--- START OF DATA ---
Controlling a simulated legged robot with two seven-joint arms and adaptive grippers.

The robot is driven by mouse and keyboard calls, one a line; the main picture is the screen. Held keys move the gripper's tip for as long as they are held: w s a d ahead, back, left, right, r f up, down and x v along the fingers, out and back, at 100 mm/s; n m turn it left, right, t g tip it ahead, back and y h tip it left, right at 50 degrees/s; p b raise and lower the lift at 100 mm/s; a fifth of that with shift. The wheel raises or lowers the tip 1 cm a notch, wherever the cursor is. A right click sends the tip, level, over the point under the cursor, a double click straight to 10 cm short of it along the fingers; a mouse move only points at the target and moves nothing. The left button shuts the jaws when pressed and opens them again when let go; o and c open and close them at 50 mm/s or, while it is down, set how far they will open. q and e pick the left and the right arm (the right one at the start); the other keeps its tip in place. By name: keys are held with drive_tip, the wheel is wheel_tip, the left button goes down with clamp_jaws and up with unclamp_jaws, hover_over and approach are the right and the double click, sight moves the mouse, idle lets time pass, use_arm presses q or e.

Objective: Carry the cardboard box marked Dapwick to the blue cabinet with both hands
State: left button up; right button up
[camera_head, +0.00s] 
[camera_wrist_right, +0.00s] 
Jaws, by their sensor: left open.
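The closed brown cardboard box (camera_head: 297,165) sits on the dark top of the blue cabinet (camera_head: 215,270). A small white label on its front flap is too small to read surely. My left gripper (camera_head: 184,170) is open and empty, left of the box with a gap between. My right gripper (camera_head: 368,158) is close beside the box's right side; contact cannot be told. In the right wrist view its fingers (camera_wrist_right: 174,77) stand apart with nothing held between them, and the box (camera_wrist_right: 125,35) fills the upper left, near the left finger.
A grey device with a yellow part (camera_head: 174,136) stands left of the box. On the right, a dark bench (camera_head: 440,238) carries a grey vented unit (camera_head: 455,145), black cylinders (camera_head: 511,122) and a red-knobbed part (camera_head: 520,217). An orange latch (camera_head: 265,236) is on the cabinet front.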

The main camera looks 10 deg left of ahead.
--- END OF DATA ---
- _GOAL_
Return only the lines spanning from the first line of the material through the line with "The robot is", copied exactly, both ends kept.

- _RESPONSE BELOW_
Controlling a simulated legged robot with two seven-joint arms and adaptive grippers.

The robot is driven by mouse and keyboard calls, one a line; the main picture is the screen. Held keys move the gripper's tip for as long as they are held: w s a d ahead, back, left, right, r f up, down and x v along the fingers, out and back, at 100 mm/s; n m turn it left, right, t g tip it ahead, back and y h tip it left, right at 50 degrees/s; p b raise and lower the lift at 100 mm/s; a fifth of that with shift. The wheel raises or lowers the tip 1 cm a notch, wherever the cursor is. A right click sends the tip, level, over the point under the cursor, a double click straight to 10 cm short of it along the fingers; a mouse move only points at the target and moves nothing. The left button shuts the jaws when pressed and opens them again when let go; o and c open and close them at 50 mm/s or, while it is down, set how far they will open. q and e pick the left and the right arm (the right one at the start); the other keeps its tip in place. By name: keys are held with drive_tip, the wheel is wheel_tip, the left button goes down with clamp_jaws and up with unclamp_jaws, hover_over and approach are the right and the double click, sight moves the mouse, idle lets time pass, use_arm presses q or e.

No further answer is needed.